(Records excerpted from a collection)
## begin
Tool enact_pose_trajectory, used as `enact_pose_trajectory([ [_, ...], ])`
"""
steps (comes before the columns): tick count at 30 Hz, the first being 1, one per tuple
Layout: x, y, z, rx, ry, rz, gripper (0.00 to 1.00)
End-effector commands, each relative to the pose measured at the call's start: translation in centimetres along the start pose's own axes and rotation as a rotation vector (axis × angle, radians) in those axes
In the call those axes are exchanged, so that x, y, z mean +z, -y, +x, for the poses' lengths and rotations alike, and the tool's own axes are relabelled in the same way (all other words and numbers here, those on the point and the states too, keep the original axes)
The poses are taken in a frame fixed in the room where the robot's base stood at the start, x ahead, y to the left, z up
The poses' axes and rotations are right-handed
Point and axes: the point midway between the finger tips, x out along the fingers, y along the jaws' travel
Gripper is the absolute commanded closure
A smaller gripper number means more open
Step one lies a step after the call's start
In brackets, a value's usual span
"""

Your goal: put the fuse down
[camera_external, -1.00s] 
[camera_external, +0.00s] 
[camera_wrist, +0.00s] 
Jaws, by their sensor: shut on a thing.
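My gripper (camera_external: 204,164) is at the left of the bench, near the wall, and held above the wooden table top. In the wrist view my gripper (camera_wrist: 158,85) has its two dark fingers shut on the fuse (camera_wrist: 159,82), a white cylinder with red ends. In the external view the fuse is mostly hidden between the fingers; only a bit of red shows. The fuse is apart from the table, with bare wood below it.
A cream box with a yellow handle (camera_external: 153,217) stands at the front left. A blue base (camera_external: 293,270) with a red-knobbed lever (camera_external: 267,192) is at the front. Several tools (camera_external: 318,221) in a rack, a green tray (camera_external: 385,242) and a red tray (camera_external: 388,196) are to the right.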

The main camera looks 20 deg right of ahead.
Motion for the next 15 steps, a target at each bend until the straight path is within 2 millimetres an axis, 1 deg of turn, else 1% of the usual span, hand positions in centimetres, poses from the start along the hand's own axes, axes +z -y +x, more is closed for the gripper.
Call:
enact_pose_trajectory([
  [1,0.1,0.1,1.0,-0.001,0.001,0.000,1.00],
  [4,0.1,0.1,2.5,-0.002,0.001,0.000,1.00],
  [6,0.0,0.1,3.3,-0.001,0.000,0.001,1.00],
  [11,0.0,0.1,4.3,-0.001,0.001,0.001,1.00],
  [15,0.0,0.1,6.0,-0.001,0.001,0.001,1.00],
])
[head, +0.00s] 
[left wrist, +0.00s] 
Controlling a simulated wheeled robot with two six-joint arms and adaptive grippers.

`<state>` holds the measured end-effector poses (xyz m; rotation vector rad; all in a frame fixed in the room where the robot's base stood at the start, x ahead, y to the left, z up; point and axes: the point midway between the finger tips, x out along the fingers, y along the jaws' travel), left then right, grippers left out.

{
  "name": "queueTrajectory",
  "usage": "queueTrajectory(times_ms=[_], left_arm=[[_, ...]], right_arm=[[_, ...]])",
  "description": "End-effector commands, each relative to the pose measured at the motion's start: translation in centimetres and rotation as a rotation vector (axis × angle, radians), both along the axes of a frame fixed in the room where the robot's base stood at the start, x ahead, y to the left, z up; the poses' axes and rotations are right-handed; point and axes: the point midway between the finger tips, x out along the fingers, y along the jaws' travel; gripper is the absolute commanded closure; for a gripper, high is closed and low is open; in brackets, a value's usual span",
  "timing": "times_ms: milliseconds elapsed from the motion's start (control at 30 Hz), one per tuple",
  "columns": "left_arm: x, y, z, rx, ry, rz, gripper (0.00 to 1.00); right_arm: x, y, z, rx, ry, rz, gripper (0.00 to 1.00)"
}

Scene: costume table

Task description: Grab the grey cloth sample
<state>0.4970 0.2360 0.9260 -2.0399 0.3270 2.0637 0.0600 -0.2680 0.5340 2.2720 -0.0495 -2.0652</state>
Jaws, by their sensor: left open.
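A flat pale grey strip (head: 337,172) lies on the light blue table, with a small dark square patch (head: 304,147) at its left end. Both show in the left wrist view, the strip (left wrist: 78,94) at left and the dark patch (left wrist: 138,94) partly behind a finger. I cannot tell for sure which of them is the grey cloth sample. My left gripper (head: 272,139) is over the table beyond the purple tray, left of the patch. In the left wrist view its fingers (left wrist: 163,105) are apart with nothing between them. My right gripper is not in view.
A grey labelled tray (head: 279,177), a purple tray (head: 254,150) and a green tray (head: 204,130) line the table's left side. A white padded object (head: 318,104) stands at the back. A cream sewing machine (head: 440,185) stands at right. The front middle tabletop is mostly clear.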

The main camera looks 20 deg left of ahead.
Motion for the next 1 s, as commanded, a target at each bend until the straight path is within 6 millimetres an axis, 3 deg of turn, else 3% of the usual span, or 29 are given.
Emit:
## end
> **Exercise**
Set down only these lines, exactly: the line containing "Jaws, by their sensor: left open." and each line after it, through the end of the listing.

> **Finished exercise**
Jaws, by their sensor: left open.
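A flat pale grey strip (head: 337,172) lies on the light blue table, with a small dark square patch (head: 304,147) at its left end. Both show in the left wrist view, the strip (left wrist: 78,94) at left and the dark patch (left wrist: 138,94) partly behind a finger. I cannot tell for sure which of them is the grey cloth sample. My left gripper (head: 272,139) is over the table beyond the purple tray, left of the patch. In the left wrist view its fingers (left wrist: 163,105) are apart with nothing between them. My right gripper is not in view.
A grey labelled tray (head: 279,177), a purple tray (head: 254,150) and a green tray (head: 204,130) line the table's left side. A white padded object (head: 318,104) stands at the back. A cream sewing machine (head: 440,185) stands at right. The front middle tabletop is mostly clear.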

The main camera looks 20 deg left of ahead.
Motion for the next 1 s, as commanded, a target at each bend until the straight path is within 6 millimetres an axis, 3 deg of turn, else 3% of the usual span, or 29 are given.
Emit:

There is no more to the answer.